Given records:
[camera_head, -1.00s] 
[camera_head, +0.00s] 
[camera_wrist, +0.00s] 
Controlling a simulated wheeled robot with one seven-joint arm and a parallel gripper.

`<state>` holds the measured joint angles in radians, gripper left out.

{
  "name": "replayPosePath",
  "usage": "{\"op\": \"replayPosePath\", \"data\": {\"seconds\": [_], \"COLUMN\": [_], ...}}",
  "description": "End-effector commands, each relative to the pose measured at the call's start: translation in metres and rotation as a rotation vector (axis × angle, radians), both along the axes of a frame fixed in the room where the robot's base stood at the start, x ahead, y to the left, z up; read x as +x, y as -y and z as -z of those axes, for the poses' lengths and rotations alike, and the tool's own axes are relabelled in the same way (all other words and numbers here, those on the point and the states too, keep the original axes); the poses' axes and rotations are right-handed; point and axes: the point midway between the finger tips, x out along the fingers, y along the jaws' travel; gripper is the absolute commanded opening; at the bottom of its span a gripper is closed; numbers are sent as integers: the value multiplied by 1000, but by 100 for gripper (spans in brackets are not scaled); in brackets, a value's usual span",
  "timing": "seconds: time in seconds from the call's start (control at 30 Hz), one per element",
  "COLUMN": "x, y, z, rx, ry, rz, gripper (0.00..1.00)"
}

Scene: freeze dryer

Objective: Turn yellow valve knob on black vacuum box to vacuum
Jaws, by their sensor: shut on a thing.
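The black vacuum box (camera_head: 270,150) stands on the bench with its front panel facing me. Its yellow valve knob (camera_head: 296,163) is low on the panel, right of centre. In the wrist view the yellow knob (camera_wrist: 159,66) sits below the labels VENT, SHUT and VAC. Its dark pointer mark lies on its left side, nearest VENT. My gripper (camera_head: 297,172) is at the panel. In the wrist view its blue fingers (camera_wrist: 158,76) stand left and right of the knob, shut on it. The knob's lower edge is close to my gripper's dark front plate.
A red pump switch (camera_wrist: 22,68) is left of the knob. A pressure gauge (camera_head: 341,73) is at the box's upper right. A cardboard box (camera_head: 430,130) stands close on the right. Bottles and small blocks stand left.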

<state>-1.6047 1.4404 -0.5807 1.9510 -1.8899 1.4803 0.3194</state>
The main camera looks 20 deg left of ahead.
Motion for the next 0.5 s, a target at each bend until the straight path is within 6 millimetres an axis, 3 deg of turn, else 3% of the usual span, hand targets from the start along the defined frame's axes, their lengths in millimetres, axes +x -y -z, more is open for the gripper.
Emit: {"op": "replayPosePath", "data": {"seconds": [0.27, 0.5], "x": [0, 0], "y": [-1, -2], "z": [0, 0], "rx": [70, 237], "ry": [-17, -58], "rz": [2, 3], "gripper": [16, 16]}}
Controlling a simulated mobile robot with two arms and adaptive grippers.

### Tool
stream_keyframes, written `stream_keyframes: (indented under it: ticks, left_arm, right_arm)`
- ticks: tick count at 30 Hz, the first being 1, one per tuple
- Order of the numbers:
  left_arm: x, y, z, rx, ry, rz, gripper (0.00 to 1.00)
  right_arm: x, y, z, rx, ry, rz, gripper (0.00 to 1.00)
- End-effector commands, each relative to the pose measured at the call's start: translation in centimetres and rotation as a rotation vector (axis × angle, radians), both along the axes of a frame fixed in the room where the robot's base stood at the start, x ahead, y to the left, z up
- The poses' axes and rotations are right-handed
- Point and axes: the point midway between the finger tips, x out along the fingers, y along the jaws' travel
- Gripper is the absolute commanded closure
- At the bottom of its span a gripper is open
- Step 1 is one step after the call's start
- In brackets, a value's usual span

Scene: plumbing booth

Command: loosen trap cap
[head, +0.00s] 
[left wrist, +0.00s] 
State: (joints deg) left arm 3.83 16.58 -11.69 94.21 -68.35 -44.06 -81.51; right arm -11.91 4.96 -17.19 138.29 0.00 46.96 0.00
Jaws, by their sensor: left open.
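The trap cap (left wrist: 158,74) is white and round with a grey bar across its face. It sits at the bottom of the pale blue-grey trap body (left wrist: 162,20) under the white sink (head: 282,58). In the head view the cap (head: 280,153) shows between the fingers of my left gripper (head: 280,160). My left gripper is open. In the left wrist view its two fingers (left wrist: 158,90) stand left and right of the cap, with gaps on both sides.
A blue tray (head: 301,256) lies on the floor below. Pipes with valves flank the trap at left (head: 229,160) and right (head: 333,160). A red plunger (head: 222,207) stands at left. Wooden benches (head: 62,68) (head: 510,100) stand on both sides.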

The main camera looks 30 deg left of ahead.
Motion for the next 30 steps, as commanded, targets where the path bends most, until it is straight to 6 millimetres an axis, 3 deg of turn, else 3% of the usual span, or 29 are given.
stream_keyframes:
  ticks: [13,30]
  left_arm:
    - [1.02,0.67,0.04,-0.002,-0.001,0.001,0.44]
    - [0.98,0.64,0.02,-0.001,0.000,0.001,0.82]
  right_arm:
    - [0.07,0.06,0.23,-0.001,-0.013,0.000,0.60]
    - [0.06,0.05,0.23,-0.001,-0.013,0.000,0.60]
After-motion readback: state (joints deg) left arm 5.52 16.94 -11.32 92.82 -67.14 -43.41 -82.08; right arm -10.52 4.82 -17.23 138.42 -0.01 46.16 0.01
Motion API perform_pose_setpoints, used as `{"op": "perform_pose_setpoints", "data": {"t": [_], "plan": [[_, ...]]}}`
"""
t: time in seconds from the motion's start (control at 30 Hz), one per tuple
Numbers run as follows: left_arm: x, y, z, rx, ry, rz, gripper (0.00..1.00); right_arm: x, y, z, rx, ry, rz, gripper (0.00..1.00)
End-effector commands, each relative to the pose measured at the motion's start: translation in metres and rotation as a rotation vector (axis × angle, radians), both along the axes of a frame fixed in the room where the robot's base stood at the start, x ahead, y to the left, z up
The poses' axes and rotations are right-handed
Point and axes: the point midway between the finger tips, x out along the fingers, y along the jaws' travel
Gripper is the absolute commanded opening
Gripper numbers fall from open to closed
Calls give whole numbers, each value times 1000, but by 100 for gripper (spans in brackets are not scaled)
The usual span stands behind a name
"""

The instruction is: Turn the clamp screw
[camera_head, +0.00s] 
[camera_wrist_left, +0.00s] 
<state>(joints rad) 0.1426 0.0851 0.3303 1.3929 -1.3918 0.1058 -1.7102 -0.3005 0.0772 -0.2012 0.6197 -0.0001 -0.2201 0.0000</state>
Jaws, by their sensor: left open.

Aim of the task: Of the lines above, how many contain the word "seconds"? Provide the number and nothing else.

The reply: 4